Не имеет особого значения, что в сборнике «Fleurs du Mal» чистая вербальная магия обнаруживается только в форме своеобразного расположения рифм, отдаленных ассонансов, тональных флексий, акцентированных просодий, не слишком зависимых от смысла. В теоретических пассажах Бодлер продвинулся намного дальше. Там предполагается, что лирика постепенно отступит от фактического, логического, аффективного и даже грамматического порядка ради магической энергии тона: содержание будет рождаться от вербального импульса, а не из предварительных размышлений. Стихотворение будет иметь анормальный смысл на грани понимания или вне оного. Здесь замыкается круг, здесь намечена структура современной лирики. Дикт, направленный к стерильной идеальности, уходит от действительного к созданию непостигаемой таинственности, во власть магических возможностей языка. Посредством операций в сонорной и ассоциативной сфере высвобождаются не только темные темы и содержания, но и загадочные магические энергии чистых тонов.
В поэзии, особенно романской, всегда были известны моменты, когда стихострока поднималась до самовластия тона, воздействующего энергичней, чем содержание.

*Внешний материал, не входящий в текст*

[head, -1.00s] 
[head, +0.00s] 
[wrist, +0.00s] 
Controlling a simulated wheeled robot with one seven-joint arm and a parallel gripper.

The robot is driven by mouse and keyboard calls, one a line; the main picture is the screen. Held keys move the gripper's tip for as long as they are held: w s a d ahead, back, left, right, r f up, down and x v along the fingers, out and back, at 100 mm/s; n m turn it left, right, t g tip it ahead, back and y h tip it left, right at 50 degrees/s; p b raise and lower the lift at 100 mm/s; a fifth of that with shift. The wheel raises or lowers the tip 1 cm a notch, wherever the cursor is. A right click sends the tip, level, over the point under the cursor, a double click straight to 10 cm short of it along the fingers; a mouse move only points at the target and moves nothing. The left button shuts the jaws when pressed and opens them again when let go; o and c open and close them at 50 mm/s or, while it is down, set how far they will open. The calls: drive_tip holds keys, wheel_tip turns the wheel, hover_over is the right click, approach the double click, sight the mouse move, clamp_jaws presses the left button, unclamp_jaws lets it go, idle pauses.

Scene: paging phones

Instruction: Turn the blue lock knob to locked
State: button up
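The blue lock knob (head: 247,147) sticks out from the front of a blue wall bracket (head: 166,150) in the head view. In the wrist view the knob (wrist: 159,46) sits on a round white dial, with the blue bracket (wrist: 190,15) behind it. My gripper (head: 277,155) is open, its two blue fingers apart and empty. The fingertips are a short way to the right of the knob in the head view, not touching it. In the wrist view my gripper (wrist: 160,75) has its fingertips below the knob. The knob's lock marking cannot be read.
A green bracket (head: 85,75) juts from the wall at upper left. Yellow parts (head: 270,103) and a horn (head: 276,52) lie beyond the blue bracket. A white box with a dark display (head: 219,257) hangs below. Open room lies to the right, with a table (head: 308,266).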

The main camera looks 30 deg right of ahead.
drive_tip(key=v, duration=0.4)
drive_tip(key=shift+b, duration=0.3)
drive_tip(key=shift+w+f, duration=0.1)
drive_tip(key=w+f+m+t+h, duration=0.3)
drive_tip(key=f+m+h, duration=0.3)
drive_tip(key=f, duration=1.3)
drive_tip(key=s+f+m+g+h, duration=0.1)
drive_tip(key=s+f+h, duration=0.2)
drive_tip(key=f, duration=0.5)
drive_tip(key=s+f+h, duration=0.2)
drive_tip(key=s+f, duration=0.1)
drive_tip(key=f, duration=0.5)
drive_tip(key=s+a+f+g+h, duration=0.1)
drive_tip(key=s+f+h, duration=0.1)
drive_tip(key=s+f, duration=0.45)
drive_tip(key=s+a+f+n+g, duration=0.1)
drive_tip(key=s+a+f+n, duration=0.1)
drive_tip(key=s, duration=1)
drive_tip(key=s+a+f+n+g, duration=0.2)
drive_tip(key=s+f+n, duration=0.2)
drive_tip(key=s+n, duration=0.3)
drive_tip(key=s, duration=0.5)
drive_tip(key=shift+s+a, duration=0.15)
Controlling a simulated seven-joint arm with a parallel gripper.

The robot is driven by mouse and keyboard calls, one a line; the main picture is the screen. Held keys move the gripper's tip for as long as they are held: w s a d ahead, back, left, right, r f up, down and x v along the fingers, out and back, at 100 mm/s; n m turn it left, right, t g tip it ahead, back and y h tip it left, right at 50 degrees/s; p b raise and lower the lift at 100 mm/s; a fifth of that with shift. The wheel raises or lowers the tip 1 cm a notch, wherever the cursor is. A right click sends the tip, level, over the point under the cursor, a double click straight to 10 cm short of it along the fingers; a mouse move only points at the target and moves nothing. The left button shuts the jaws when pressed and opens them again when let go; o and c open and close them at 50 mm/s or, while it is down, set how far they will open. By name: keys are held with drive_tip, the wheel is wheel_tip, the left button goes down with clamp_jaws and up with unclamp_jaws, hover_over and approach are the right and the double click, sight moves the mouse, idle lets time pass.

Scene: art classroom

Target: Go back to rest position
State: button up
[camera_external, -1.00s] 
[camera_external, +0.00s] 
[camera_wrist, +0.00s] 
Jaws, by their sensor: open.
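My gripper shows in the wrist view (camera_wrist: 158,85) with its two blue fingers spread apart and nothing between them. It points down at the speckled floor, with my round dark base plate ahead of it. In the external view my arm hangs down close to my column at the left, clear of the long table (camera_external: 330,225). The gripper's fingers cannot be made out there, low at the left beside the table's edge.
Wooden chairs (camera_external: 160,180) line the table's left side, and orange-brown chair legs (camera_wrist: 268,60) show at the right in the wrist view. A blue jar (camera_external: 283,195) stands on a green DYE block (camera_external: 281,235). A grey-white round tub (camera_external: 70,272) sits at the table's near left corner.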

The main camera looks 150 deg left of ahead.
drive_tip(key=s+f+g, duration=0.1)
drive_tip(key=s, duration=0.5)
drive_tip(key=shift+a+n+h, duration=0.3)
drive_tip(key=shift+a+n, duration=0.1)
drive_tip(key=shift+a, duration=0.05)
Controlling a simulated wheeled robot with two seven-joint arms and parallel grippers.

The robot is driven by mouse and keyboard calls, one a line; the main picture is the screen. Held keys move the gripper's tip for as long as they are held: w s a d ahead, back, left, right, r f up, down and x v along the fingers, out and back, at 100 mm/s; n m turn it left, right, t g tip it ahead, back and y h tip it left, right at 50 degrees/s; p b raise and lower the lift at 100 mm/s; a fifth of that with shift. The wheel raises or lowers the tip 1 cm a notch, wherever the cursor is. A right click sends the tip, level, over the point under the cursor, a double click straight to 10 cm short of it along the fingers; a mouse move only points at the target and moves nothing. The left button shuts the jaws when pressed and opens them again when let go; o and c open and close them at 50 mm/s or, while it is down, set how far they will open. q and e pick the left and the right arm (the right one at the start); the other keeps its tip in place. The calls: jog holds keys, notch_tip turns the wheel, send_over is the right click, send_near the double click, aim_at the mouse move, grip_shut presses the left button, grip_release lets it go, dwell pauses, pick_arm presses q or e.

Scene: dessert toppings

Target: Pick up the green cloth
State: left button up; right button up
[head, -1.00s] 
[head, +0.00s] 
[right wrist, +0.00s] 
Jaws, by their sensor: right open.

Сонорные фигуры, обусловленные гармонией гласных и согласных или ритмическими параллелями, завораживали слух. Однако в поэзии прошлого содержание никогда не приносилось в жертву, напротив: звуковая доминанта была призвана его интенсифицировать. Примеры тому из Вергилия, Данте, Кальдерона, Расина легко найти. Европейский романтизм изменил данное соотношение. Стихи стали больше звучать и меньше высказывать. Звуковой материал языка обрел суггестивную силу. В соединении с ассоциативными колебаниями значений это сообщало стихотворению зыбкую незаконченность. У Брентано можно прочесть: «Wenn der lahme Weber träumt, er webe»[26]. Это, собственно, не для понимания, а для сонорной суггестии. Резче, нежели прежде, разделились функции сообщения и организации музыкальных силовых полей. Ведь язык определяет сам поэтический процесс, который развивается за счет скрытых в языке импульсов. Стихотворению предоставили возможность возникнуть из комбинаторики, управляющей тональностями и ритмическими элементами языка, словно магическими формулами. Именно из них, а не из тематического плана может проступить смысл – зыбкий, неопределенный смысл, загадочность коего проявляется не в конкретных значениях слов, а скорее в сонорной энергии и семантических перифериях. Подобная возможность полностью реализовалась в новой поэзии. Лирик превратился в магического оператора.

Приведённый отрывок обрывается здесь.